Già agli albori del pensiero simbolico, l’uomo percepisce la fondamentale importanza dell’acqua nel ciclo vitale dell’universo e la pone al centro di suggestive evocazioni. Un percorso a ritroso alla riscoperta di immagini che costituiscono un fondamentale sostrato culturale della nostra umanità. 

“[…] trabocca come il Tigri nella stagione dei frutti nuovi, fa dilagare l’intelligenza come l’Eufrate e come il Giordano nei giorni della mietitura, espande la dottrina come il Nilo, come il Ghicon nei giorni della vendemmia (…) Io sono come un canale derivante da un fiume e come un corso d’acqua sono uscita verso un giardino. Ho detto: Innaffierò il mio giardino e irrigherò la mia aiuola! Ed ecco il mio canale è divenuto un fiume e il mio fiume un mare” (Siracide, 24, 23-25.28-29).

Bereshit, dove tutto ha avuto inizio

Bereshit, prima che tutto fosse creato “[…] lo spirito di Dio aleggiava sulle acque”.

La materia vivente iniziò dall’acqua la sua avventura nel nostro pianeta, unità e potenzialità di vita quando tutto ancora doveva essere, così come nel liquido amniotico vive l’uomo la sua formazione iniziale.

Già agli albori del pensiero simbolico, l’uomo percepisce la fondamentale importanza dell’acqua nel ciclo vitale e ne fa oggetto di grande speculazione legando ad essa infinite ierofanie.

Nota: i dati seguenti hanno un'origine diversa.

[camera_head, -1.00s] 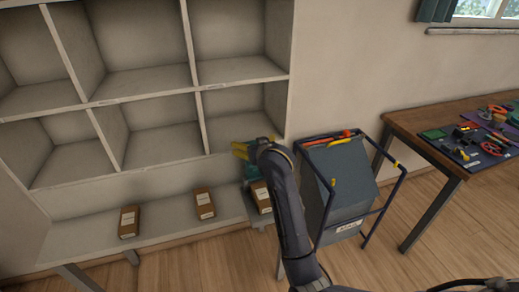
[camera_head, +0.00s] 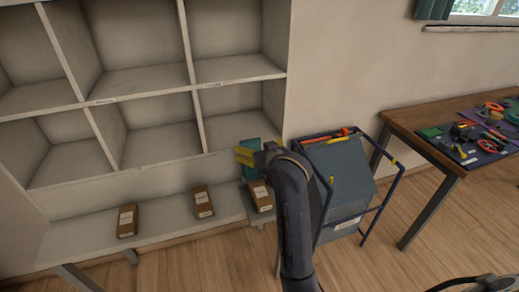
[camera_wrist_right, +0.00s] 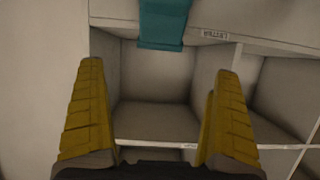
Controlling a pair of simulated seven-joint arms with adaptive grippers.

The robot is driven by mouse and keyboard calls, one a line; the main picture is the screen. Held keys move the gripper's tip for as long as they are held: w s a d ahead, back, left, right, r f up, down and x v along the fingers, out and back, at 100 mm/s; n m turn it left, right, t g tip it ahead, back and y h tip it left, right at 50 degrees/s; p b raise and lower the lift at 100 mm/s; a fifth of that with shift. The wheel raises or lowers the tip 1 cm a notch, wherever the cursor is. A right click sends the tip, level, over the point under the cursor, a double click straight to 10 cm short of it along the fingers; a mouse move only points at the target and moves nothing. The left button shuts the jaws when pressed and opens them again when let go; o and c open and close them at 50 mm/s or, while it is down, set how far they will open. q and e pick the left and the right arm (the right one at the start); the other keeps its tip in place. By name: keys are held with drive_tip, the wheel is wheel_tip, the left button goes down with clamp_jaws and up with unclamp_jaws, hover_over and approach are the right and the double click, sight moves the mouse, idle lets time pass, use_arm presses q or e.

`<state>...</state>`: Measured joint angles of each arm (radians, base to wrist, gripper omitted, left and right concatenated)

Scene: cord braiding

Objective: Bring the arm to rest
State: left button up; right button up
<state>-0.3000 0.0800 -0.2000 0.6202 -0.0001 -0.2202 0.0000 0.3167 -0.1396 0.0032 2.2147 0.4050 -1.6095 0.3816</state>
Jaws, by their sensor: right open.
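My right gripper (camera_head: 246,156) has yellow fingers and sits in front of the lower right part of the shelf unit in the head view. In the right wrist view my right gripper (camera_wrist_right: 155,115) is open, with its two yellow fingers wide apart and nothing between them. A teal object (camera_wrist_right: 163,22) shows beyond the fingertips at the top of that view; it also shows behind the gripper in the head view (camera_head: 250,145). My left gripper is not in view.
A white cubby shelf (camera_head: 150,85) fills the left. Brown boxes (camera_head: 127,220), (camera_head: 202,202), (camera_head: 261,195) lie on the ledge below. A blue-framed bin (camera_head: 342,180) stands right of my arm. A wooden table (camera_head: 425,140) holds tools at the far right.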

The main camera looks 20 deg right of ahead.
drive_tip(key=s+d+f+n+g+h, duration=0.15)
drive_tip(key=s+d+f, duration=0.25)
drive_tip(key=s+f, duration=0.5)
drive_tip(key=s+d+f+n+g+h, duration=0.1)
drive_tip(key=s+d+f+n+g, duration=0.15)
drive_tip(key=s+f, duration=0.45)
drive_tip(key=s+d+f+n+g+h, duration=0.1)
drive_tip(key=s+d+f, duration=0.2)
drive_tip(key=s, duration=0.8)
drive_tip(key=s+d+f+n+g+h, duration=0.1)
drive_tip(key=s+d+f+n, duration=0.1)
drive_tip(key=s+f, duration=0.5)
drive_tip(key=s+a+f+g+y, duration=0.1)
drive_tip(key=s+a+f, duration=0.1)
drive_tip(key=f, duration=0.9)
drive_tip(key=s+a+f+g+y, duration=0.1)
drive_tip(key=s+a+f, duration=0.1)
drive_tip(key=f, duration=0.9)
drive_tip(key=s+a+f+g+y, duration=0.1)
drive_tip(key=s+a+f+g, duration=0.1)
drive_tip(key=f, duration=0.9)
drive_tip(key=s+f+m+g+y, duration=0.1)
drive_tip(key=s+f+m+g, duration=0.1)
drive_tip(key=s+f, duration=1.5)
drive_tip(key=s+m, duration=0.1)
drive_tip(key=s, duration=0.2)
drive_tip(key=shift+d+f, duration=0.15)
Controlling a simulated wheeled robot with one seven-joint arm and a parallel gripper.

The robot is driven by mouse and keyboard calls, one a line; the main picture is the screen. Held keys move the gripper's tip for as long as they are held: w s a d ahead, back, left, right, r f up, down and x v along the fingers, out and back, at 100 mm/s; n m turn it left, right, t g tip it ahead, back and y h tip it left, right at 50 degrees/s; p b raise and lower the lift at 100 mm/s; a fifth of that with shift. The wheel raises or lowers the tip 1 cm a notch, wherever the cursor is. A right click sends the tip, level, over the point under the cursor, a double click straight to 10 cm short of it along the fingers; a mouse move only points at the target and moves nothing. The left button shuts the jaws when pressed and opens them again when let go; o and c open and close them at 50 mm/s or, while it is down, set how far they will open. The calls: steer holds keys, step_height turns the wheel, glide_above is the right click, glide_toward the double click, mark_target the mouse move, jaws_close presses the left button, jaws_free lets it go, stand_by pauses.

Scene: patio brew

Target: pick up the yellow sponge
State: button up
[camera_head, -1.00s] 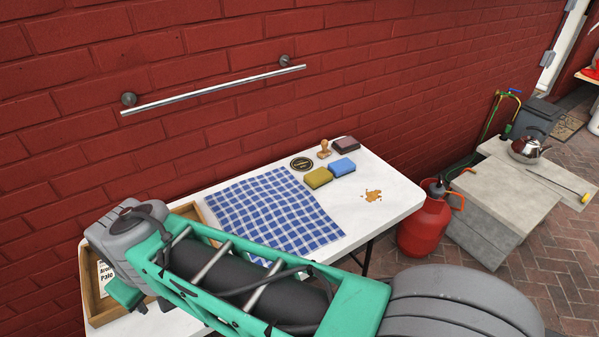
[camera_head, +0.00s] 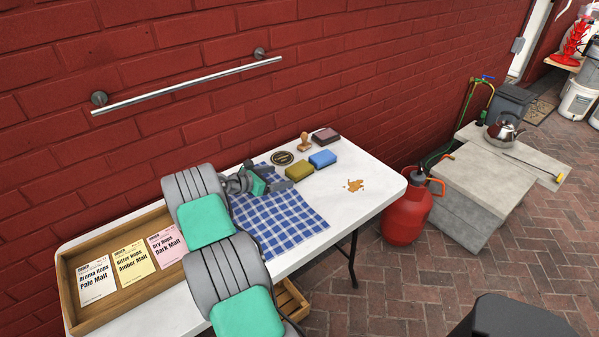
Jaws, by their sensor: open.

Presso i popoli che si affacciano sul Mediterraneo le acque dolci, indispensabili e benefiche, hanno generato sempre stupore, miracolo e poesia. Le più belle espressioni tramandateci sono legate al verdeggiare della natura intorno alle sorgenti o alla sacralità dei pozzi, assi del mondo, microcosmi che legano il cielo agli inferi. La valenza di vita ed il simbolo di rigenerazione legano all’acqua il mito dei Paradisi terrestri.

Il giardino delle Esperidi, sede nuziale di Hera e Zeus e luogo di eterna vita, era in un’isola dell’Oceano. L’Eden aveva quattro fiumi che lo irrigavano perpetuamente. Nel Buddhismo e nel Brahmanesimo, la “Via del Pellegrino”, rappresentata come un viaggio, può essere messa in rapporto con il fiume simbolico della vita. Senza acqua non esiste vita.

Secondo la mitologia egiziana è da Nun, il pigro elemento acquoso, che emerge la terra e presso questo popolo l’acqua è legata all’idea della rianimazione: in quanto “efflusso proveniente da Osiride”, essa libera dalla rigidità della morte. Nell’epopea babilonese della creazione, Tiamat, il mostro che nelle impronte dei sigilli è spesso rappresentato sotto forma di drago, è vinto da Marduk e dal suo corpo vengono formati cielo e terra.

Acqua e giardino appaiono legati, anche materialmente, nelle famose costruzioni dell’antichità il cui significato e la cui topografia erano sempre simbolici: i giardini romani, arabi, persiani e giapponesi, erano immagine del mondo e del Paradiso Terrestre. Avevano alberi fruttiferi, piante odorose, correnti d’acqua viva. Ricchi d’acqua viva sono i giardini del Paradiso coranico.

Dalla maggior parte dei popoli orientali l’acqua che scorre era considerata una sostanza carica di potenza, in grado di purificare non solo dal sudiciume esteriore, ma anche dai peccati.

Nella mitologia i fiumi sacri sono legati alla dimora o alla presenza degli dei.

Il dio siro-ugaritico El ha la sua dimora “alla sorgente dei due fiumi, in mezzo alle correnti degli abissi”.

Alcuni elenchi babilonesi di divinità citano un dio dal nome “Fiume di Salvezza”. In Egitto il Nilo godeva di altissimo prestigio; secondo una tradizione, la sorgente del fiume si trovava in una caverna dove riposava il corpo di Osiride e le inondazioni del fiume, così importanti per la fecondità del paese, erano collegate alla resurrezione del dio.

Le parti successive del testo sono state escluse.